Os paladinos e seus martelos

A cooperação entre países que alhures se enfrentam usando os cadáveres dos outros  contra o Estado Islâmico da Síria e do Levante, ou Daesh, não deixa de ser impressionante. Os mesmos EUA que patrocinam o governo da Ucrânia contra os rebeldes patrocinados pela Rússia se alia à Rússia contra esses fundamentalistas. A mesma Rússia que patrocina o governo da Síria contra os rebeldes patrocinados pelos EUA se alia aos EUA contra eles. A própria Síria também coopera com os EUA que abertamente procuram eliminar seu governo. A Europa amotinada corre pra ajudar, seja ela conservadora ou socialista. Cá na remota província, a idéia de que bombardear não resolva, aventada pela presidenta, foi criticada como absurdo.
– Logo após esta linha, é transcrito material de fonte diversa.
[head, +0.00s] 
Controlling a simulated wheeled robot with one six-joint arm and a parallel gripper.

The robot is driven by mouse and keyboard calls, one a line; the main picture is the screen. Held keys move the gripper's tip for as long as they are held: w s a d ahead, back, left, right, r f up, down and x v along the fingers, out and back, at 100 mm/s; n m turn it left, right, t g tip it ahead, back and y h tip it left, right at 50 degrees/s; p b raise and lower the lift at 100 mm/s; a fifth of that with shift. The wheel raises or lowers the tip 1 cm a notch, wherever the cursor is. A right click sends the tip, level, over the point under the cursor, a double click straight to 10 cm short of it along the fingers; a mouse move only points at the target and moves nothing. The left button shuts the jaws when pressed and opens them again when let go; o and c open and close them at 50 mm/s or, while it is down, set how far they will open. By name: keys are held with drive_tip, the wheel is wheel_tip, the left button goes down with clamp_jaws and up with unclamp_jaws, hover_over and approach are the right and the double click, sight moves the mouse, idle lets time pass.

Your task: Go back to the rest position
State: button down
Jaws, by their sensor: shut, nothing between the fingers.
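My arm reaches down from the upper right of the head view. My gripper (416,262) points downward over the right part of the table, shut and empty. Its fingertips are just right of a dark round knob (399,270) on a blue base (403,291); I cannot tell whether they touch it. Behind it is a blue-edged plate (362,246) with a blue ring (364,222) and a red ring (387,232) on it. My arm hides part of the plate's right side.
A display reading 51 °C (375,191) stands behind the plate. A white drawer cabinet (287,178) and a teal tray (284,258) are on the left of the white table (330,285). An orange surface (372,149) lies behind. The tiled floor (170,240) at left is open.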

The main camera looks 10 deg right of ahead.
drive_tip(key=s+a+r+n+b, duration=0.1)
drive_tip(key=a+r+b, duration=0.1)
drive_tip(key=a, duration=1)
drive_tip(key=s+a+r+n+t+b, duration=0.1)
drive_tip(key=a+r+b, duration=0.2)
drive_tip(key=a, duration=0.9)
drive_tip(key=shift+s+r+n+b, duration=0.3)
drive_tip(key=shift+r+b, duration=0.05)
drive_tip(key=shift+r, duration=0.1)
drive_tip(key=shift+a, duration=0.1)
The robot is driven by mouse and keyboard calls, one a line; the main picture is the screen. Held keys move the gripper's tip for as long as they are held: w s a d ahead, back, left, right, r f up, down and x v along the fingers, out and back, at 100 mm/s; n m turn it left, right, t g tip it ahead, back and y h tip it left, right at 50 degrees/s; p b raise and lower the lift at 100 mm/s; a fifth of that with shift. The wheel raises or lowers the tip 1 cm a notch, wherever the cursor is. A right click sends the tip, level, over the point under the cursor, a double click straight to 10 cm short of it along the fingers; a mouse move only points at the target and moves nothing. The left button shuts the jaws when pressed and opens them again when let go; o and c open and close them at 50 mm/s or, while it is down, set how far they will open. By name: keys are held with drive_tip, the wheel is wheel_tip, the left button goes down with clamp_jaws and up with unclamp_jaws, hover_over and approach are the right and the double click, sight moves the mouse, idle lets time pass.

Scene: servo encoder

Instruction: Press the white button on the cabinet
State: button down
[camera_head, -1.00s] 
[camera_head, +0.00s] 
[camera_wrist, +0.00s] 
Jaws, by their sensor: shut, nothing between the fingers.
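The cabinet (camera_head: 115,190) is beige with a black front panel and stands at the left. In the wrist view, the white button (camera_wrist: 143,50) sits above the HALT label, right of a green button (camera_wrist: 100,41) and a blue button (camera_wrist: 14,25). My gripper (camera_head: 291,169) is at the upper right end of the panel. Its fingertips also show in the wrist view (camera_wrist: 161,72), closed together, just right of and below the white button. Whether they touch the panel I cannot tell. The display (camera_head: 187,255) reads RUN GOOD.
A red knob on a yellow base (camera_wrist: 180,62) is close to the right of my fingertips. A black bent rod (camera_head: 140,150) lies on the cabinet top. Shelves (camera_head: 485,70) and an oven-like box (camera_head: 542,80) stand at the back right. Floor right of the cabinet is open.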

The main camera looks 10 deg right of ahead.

É um tal nível de unanimidade na idéia de que é necessário um ataque vingador, uma bomba defensora, contra o Mal que se levanta, que parece que voltamos à cooperação dos Aliados contra o mal apocalíptico do nazismo. (E sim, apocalíptico cabe bem ao nazismo. Às vezes nenhum exagero é possível nem necessário.)


De que os vilões da vez são mesmo horrorosos, não resta dúvida. O grupo de fundamentalistas iraques que megalomanicamente se autointitula Estado Islâmico (tendo deixado de lado a especificação "do Iraque e do Levante" para anunciar suas pretensões universais) tem colecionado, além de triunfos contra o mequetrefe exército do governo de Bagdá, atrocidades de todo o tipo. Cheios de armas, doadas pelos EUA e Arábia Saudita com a intenção de derrubar o presidente-ditador hereditário da Síria, deram uma de gênio da garrafa e não se contentaram com os desejos de seus financiadores; numa espécie de inversão do dito de Marx, são a versão mais a sério da Talibã, num país mais rico, mais educado, e mais antigo do que o Afeganistão. Se no Afeganistão tribal e inóspito foram derrubados os budas de Banyan e conviviam shows de meninos-moça com o fundamentalismo, na Síria e no Iraque o número de patrimônios da humanidade destruídos pela iconoclastia wahabita (sem contar aqueles rebentados pelos azares da guerra em geral) já atinge proporções quase sauditas, e o mundo vai ficando mais estranho e pobre pela derrubada de obras de arte e pelo genocídio de grupos que sobreviviam, nas sombras e dobras da história, há séculos ou milênios.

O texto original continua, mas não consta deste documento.